Tegâbün

1) Göklerde ve yeryüzünde olan şeyler, Allah'ı her türlü noksanlıktan arındırır. Mülk yalnızca O'nundur, tüm övgüler de sadece O'nadır; başkası övülemez. Ve O, her şeye en iyi güç yetirendir.
2) O, sizi oluşturandır. Artık, kiminiz kâfir; Allah'ın ilâhlığını ve rabliğini bilerek reddeden biridir, kiminiz mü'mindir. Ve Allah, yaptıklarınızı en iyi görendir.
3) Allah gökleri ve yeri hak ile oluşturdu ve sizi biçimlendirdi. -Biçimlerinizi de ne güzel yaptı!- Ve dönüş yalnızca O'nadır.
4) O, göklerde ve yeryüzündeki şeyleri bilir, gizlediğiniz ve açığa vurduğunuz şeyleri de bilir.

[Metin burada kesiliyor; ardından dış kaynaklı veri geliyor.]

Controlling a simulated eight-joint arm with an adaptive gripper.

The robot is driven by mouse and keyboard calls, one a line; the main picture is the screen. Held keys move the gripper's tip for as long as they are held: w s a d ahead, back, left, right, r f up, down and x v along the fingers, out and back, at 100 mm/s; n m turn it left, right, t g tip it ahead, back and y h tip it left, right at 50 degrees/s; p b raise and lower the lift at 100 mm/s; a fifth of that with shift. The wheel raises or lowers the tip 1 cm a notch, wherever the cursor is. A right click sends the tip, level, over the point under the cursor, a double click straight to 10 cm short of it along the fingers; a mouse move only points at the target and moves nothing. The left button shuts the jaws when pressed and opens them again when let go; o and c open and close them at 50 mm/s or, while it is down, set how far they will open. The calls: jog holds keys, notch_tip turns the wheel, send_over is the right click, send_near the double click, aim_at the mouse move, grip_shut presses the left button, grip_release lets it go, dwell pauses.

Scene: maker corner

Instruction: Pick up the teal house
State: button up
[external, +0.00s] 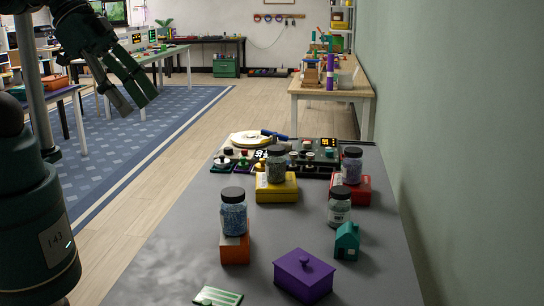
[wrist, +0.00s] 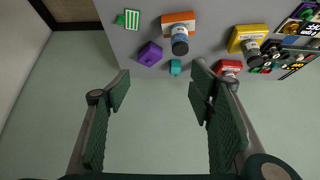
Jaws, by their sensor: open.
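The teal house (external: 347,241) stands on the grey table near its right edge, next to the green wall. It has a peaked roof and a dark opening in its front. In the wrist view the teal house (wrist: 175,67) is small and lies beyond my fingertips, near the table edge. My gripper (external: 138,100) is raised at the upper left in the external view, well away from the house. In the wrist view my gripper (wrist: 160,80) has its two green fingers wide apart with nothing between them.
A purple lidded box (external: 304,277) stands in front of the house, and a jar (external: 339,206) stands behind it. An orange block with a jar (external: 234,215) is to the left. Yellow (external: 277,188) and red (external: 362,190) blocks also carry jars. The wall (external: 440,150) runs close along the right.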

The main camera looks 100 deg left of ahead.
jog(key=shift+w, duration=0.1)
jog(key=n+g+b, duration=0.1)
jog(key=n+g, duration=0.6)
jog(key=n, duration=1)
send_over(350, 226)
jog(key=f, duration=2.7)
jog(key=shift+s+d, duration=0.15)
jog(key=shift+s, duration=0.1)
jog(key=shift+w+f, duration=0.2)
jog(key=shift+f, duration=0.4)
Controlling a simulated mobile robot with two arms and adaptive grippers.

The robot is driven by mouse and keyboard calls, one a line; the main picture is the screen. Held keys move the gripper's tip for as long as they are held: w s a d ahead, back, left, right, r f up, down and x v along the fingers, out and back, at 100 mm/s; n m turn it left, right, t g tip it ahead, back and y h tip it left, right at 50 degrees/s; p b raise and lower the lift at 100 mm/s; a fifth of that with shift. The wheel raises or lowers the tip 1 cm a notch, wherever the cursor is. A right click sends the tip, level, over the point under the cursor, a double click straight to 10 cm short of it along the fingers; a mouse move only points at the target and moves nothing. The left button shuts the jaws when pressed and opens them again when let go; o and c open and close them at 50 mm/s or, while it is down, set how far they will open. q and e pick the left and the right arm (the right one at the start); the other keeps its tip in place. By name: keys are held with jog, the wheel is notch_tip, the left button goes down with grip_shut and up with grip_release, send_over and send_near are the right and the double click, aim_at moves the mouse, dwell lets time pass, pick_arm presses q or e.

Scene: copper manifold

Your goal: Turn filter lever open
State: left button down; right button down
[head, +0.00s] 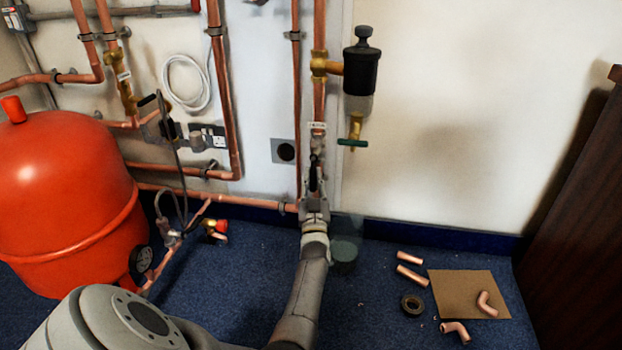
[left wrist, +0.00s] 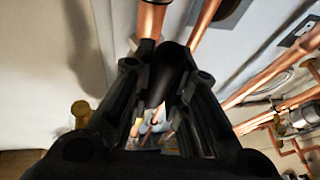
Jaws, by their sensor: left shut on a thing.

Allah, göğüslerin özünü de en iyi bilendir.
Gâyet açık ifadeleri içeren bu âyetlerde Allah, Kendisini tanıtmaktadır. Şöyle ki:

• Gökler ve yerdeki şeyler, Allah'ı tesbih eder.

• Mülk, yalnızca O'nundur.

• Hamd, sadece O'nadır.

• O, her şeye güç yetirendir.

• O, insanları yaratan, sonra kâfir ya da mü’min olmaları için özgür bırakandır.

• Allah, insanların yaptıklarını görendir.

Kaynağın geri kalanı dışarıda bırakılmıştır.